What about targeted ways to help students do what they need to do, better? Through our workshop offerings this semester, I began to get a picture of the stressed grad student who understands technology as just one more obstacle: something else to do, to update, to synch, to learn, to follow, to choose, to password-protect. Many students arrived to our workshops frazzled and exhausted by the demands that technology makes on their lives. They were curious most of all to know how to cut through all of the weeds and choose the digital tools best for their scholarship and their frazzle. GC students traditionally juggle many hats—while the focus on fellowship packages and teaching loads is crucial, there are many levels of student success that can be directly improved through new digital technologies. This is a contribution that the GC could make uniquely and inexpensively.
One of the texts that could be instructive here is one that we read in the early days of the fellowship: Bethany Nowviskie’s “it starts on day one.” Nearly eight months later, I still agree with the bulk of her argument, particularly the thread that suggests that many overly general first-year methods courses could be replaced with newly envisioned and far more useful courses. However, I was also struck by the amount of resources that she proposes be funneled towards curricular changes. While she points to many needs in this area, at the GC I see some programs making these changes on their own; the Theatre program is inviting more and more guest speakers to confront issues of open access publishing, new research methods, grant-writing, and the thorny question of alternative academic jobs—not always #alt-ac, as some of these jobs live in administrative areas of theatre or cultural policy, or dramaturgy in entertainment fields.
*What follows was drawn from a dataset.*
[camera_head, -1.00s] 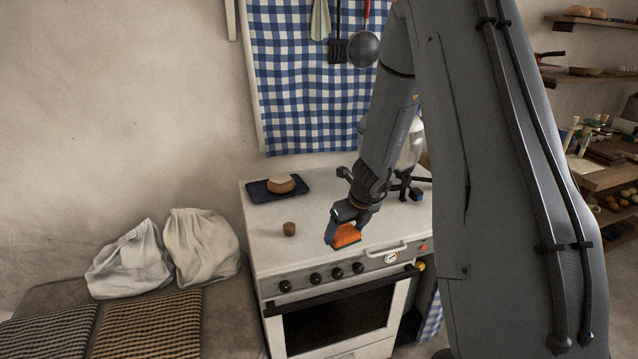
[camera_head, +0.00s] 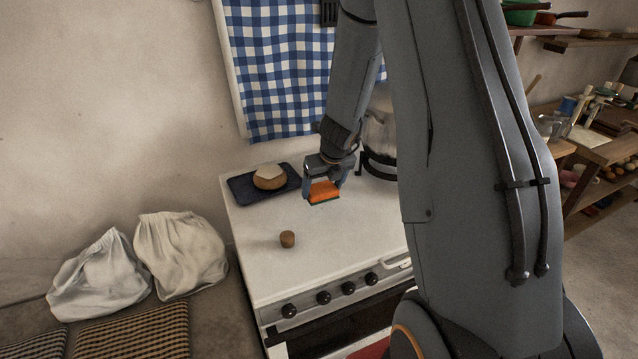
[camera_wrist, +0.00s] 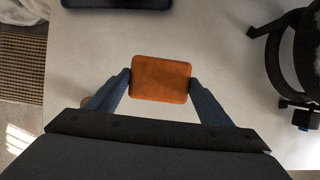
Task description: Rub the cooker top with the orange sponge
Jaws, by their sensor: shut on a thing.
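The orange sponge (camera_head: 323,190) has a dark green lower face. My gripper (camera_head: 323,186) is shut on it, one finger on each side, at the back middle of the white cooker top (camera_head: 340,235). In the wrist view the sponge (camera_wrist: 160,79) sits between the fingertips of my gripper (camera_wrist: 160,84), over the pale top. The green face is down toward the cooker top; I cannot tell for sure whether it touches.
A dark blue tray (camera_head: 243,190) with a round bread-like thing (camera_head: 269,177) lies left of the sponge. A small brown cork-like piece (camera_head: 287,239) stands nearer the front. A glass vessel on a black stand (camera_head: 378,165) is close on the right.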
I wonder how we can step into the next phase of the DigitalGC by streamlining some of the day-to-day difficulties of being a graduate student within CUNY, a system with nearly 260,000 students? Is there a way, for example, to create more useful resources for GC students seeking adjunct teaching opportunities across campuses? Should there be online advice portals and resources areas for students with questions about academic conferences? Maybe there’s some way to better facilitate the process of students finding appropriate courses for their interests, in order to buttress interdisciplinary goals at the GC? I dream of online publishing platforms that allow students to share drafts of papers with other students before they submit them to journals, video portfolio systems that they can use to rehearse presentations, and interactive resources for students at the dissertation completion and submission phase. Databases and coordinated systems could help students find the faculty publishing new work in their subfields, or those looking for assistants, and programs could offer students free and individual consultations with a digital coach who will help them build an online scholarly profile or portfolio. At the end of the day, regardless of curricular changes, much of the work required to succeed throughout a graduate career holds the potential for digital interventions, and they can remake the experience of being a graduate student. That, to me, is a version of what it means to think about “day one.”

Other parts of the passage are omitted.